- THE PROBLEM -
In the entries that follow, how many lines contain the word "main"? Answer with the number only.

[Collection entries]

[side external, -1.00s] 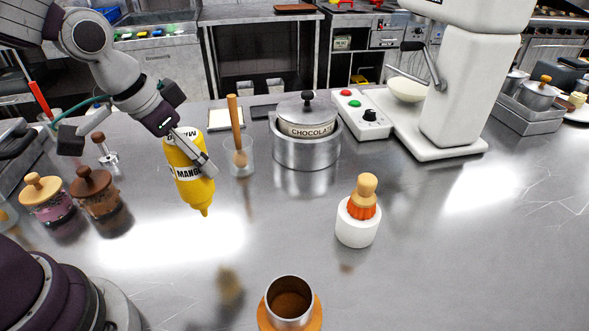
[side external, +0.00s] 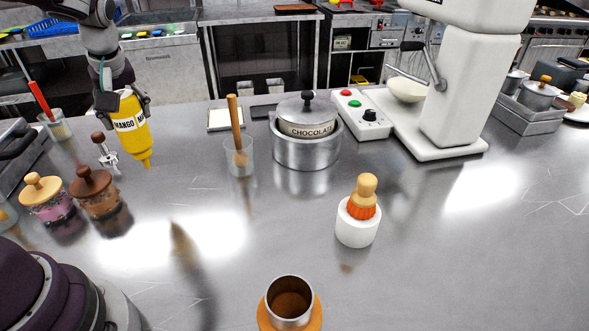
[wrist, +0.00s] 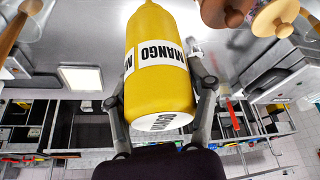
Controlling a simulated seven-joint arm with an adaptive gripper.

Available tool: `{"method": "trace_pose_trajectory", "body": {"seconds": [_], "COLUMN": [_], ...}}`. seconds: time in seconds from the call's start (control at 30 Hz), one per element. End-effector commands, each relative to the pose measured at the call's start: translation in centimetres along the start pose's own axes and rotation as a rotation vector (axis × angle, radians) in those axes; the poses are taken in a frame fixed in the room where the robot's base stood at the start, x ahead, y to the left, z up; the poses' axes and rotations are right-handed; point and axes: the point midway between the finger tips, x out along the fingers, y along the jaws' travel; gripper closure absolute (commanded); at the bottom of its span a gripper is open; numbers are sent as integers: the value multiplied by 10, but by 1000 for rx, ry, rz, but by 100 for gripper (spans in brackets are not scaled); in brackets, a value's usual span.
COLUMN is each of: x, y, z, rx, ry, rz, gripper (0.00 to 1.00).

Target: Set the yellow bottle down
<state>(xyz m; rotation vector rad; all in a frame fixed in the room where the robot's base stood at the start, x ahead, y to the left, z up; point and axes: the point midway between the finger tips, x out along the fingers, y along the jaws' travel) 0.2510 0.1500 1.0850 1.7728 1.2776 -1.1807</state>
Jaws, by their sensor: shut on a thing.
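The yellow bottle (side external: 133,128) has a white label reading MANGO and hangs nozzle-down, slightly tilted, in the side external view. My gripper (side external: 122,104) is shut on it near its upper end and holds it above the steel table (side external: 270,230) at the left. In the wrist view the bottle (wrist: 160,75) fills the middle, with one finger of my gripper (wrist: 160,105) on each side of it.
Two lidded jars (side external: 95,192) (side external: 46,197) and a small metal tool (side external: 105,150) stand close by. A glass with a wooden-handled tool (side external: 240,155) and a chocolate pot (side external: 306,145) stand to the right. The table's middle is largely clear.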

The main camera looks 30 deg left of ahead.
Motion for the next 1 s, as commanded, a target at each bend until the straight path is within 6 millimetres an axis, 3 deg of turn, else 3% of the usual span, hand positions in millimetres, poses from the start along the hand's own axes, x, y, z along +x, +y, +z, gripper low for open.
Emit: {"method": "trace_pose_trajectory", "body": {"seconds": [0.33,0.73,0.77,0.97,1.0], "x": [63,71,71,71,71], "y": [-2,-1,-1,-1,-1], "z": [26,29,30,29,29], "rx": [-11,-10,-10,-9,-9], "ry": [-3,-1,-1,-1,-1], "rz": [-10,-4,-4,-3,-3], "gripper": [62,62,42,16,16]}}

==

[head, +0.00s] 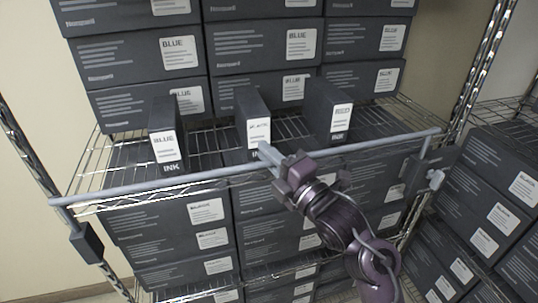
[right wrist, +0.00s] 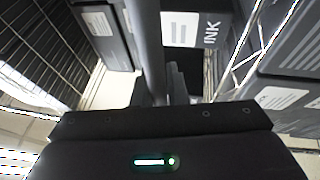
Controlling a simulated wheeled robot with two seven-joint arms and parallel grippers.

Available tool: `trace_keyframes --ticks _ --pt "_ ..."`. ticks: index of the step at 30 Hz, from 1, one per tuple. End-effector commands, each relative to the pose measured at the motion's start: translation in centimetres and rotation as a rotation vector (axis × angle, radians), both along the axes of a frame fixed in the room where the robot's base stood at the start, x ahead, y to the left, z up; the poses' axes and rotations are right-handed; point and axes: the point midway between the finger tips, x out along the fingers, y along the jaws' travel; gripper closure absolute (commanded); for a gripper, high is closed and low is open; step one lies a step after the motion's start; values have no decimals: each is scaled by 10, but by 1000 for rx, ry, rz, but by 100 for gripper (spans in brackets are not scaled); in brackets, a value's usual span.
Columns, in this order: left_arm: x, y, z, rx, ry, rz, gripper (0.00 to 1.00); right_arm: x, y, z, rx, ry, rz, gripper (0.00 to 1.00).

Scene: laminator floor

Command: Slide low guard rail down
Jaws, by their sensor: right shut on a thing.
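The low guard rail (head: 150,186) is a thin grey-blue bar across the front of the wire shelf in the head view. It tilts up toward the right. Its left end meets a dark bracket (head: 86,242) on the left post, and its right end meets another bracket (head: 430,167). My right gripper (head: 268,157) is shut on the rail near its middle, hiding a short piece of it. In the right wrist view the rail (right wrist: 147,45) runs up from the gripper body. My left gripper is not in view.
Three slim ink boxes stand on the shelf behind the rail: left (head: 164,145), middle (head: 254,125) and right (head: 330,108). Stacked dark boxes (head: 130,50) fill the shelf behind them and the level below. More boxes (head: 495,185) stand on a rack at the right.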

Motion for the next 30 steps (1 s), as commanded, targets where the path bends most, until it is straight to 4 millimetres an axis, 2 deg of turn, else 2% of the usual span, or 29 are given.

---

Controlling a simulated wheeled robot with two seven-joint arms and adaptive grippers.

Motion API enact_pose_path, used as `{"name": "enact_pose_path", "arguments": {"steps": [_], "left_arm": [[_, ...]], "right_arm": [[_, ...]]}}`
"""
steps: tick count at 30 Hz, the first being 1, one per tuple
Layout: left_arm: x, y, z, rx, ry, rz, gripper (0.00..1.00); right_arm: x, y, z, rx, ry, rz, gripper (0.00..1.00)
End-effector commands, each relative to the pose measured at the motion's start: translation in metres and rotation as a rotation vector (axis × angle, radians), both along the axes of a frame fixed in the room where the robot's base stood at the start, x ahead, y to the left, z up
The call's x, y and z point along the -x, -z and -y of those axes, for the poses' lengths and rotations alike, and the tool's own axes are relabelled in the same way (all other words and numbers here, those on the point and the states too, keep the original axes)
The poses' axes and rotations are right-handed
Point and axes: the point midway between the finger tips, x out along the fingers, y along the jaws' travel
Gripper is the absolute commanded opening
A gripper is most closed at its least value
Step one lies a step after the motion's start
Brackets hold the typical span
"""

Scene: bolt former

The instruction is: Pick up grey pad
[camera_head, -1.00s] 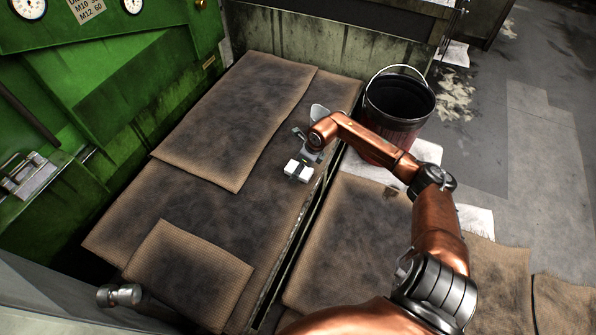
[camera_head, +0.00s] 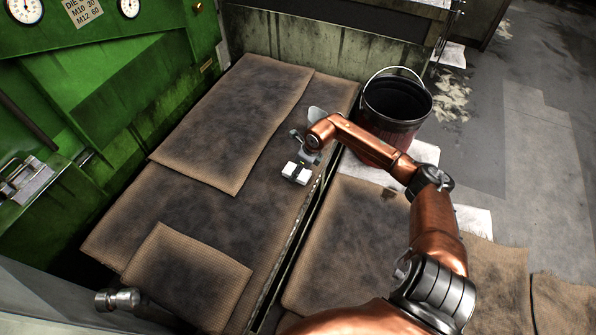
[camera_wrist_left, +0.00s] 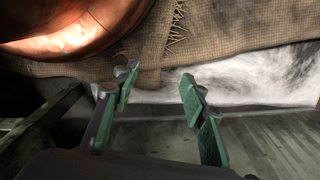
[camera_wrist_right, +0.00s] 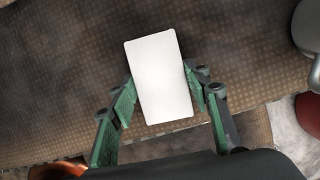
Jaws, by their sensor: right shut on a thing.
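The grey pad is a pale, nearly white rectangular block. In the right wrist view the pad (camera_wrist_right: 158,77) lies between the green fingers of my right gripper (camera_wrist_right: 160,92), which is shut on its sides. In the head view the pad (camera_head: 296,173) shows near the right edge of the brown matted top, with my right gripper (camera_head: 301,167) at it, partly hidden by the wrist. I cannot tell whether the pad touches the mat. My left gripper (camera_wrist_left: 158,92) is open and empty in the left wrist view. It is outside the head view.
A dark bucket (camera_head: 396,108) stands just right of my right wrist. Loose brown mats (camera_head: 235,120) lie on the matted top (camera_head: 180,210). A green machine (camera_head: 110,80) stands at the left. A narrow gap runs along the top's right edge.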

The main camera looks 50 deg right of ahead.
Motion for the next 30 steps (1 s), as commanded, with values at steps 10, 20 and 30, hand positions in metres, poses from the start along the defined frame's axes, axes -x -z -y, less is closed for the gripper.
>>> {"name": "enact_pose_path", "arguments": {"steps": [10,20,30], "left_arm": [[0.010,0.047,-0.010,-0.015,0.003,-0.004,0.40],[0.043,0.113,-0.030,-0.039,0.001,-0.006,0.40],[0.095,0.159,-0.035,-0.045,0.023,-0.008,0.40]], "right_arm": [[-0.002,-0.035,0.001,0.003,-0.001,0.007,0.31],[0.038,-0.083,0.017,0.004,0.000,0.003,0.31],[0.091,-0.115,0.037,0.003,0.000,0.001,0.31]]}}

- CORRECT OUTPUT -
2